Wednesday, July 28, 2010

Bread Basket Pt.3 Egg whites in soft doughs

This is a test of two identical soft bun doughs. The only difference between the two is that one has egg whites substituted for the water. The white is around 90% water by weight anyway, so this substitution doesn't require much manipulation of the rest of the recipe.
Bun #1
100g bread flour
18g butter, room temperature
3g salt
3g yeast
40g water, at 40F
18g egg yolk
Bun #2
100g bread flour
18g butter, room temperature
3g salt
3g yeast
42g egg whites
18g egg yolk
Method for both buns:
Mix the salt, yeast, egg, water, and butter together in a bowl. Add the flour all at once and knead until the dough is uniform. Ferment at room temperature for 3 hours, or once the dough doubles in size. Shape into buns and proof for 1 hour. Bake at 400F for 9 minutes, or until lightly brown, egg washing after 3 minutes.

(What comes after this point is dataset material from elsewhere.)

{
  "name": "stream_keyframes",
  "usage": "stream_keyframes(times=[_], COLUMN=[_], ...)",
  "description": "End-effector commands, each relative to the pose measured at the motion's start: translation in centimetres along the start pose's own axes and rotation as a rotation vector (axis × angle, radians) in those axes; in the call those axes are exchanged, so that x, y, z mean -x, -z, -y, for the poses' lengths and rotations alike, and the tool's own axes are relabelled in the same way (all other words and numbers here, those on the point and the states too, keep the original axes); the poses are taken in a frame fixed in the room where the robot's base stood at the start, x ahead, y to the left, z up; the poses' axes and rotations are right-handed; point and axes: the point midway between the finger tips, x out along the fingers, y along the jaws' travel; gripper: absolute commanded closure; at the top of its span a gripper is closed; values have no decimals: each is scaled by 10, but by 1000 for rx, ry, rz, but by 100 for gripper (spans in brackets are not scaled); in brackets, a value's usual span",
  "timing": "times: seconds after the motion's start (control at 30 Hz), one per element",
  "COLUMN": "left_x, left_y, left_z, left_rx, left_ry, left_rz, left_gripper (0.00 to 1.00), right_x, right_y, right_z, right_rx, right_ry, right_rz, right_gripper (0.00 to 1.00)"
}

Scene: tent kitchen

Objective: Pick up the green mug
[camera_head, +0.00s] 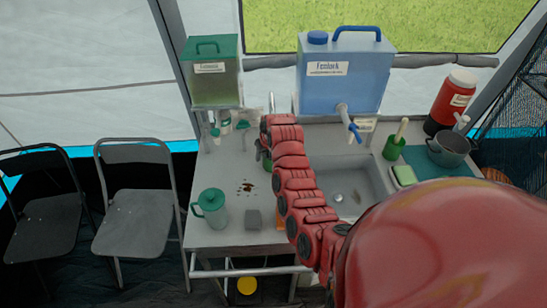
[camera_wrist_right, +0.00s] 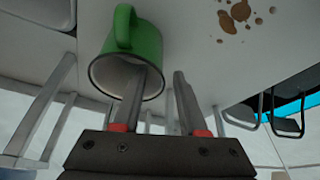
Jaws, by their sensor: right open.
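The green mug (camera_wrist_right: 145,48) shows large in the right wrist view, with its handle toward the top of the picture and its pale inside facing the gripper. My right gripper (camera_wrist_right: 161,72) is open at the mug. One finger overlaps the mug's opening and seems to reach inside it; the other is beside the wall, on the outer side. I cannot tell whether either finger touches it. In the head view a small green part, probably the mug (camera_head: 267,161), shows beside my right arm, which hides most of it. My left gripper is not in view.
A green-lidded pitcher (camera_head: 211,208), brown stains (camera_head: 245,187) and a grey block (camera_head: 254,219) are on the counter left of my arm. The sink (camera_head: 352,186) is to the right. A blue water container (camera_head: 343,76) and green container (camera_head: 212,76) stand behind.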

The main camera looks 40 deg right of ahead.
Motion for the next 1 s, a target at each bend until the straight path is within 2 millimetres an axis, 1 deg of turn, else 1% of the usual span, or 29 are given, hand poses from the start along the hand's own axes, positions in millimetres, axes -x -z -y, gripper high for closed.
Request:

The results were closer in texture than I would have expected. The top bun in this picture has no egg whites.
Even though there wasn't a huge difference, I definitely preferred the bun without the whites. The whites make the crumb chewier, kind of waxy.
Plate it up!
Butter poached lamb flap with cilantro mayo, purslane, pickled daikon, pickled carrot, and chicken liver mousse on a soft, egg yolk only, bun.
There may  be too much fat in these, so much it is preventing the interior from being fluffy. I'll be looking for a lighter, fluffier sandwich bun.